Are you a digital native?  I suspect most readers of this piece, like me, are digital immigrants.  The terms were coined by Marc Prensky, whom I had the good fortune to hear at IATEFL, the English Language Teaching conference, in April.    Most people closer to my children’s ages than mine are digital natives – in rich countries and poor. They have grown up playing with computers, Xboxes, Nintendo DS’s and cellphones.  Perhaps the central reason that Hilary Nesi’s teachers didn’t like handhelds as much as paper dictionaries was simply that, while the students were at ease with the technology, they were not.  Already over half the world’s population are digital natives, and us digital immigrants (assuming you, dear reader, are closer to my age than my children’s) are doomed.  In twenty or thirty years, people who remember typewriters will only be found in old people’s homes.
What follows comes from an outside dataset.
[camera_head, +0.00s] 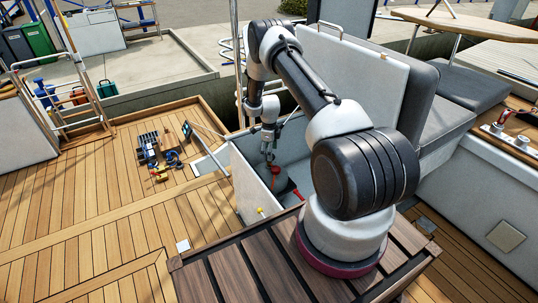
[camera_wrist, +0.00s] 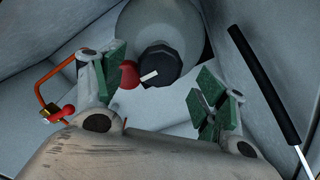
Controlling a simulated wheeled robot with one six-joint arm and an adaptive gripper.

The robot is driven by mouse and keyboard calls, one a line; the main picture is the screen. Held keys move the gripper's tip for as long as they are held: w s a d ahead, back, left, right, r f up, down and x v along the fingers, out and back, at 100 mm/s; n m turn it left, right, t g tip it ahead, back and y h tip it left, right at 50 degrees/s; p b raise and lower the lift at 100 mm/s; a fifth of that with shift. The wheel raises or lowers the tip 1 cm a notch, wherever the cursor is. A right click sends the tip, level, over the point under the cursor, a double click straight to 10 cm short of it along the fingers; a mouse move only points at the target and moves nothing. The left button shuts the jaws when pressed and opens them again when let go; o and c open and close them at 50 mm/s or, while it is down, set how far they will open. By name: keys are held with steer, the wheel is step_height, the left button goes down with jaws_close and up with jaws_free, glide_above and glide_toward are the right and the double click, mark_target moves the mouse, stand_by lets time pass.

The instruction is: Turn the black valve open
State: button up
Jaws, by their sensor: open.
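The black valve (camera_wrist: 158,65) shows in the wrist view as a dark faceted knob with a white bar on its face. It sits in front of a grey rounded body (camera_wrist: 168,25). My gripper (camera_wrist: 161,85) is open, with green-padded fingers spread left and right of the knob. I see no contact with the knob. In the head view my gripper (camera_head: 269,150) reaches down into an open locker (camera_head: 248,188); the knob cannot be made out clearly there.
A red rounded part (camera_wrist: 129,75) sits close left of the knob. A black strut (camera_wrist: 264,80) runs along the right. The raised lid (camera_head: 352,75) stands behind my arm.

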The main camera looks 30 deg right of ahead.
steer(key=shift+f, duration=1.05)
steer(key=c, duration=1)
Yesterday I looked up ‘dictionary’ on my daughter’s ipod touch.  There were plenty available, some free, others for prices up to around £20.   The screen was big enough and high-enough quality to read a dictionary-entry without difficulty (specially with graceful ipod scrolling).  All the dictionaries had user ratings.  Some were by people and companies I knew: it was nice to find Jack Halpern’s name in the descriptive material for a five-star-rated Japanese dictionary.   There was a correlation between price and ratings – people found the more expensive worth paying for.  The cellphone is the new technology with highest takeup of all, and it hosts dictionaries (which may be local or on the web) and it uses web 2.0 technology for users to give feedback on how good the dictionaries are: this sounds like good news for high-quality dictionary publishers.

Many thanks to Sylviane Granger, Magali Paquot and team for an immaculately organised and deeply interesting conference.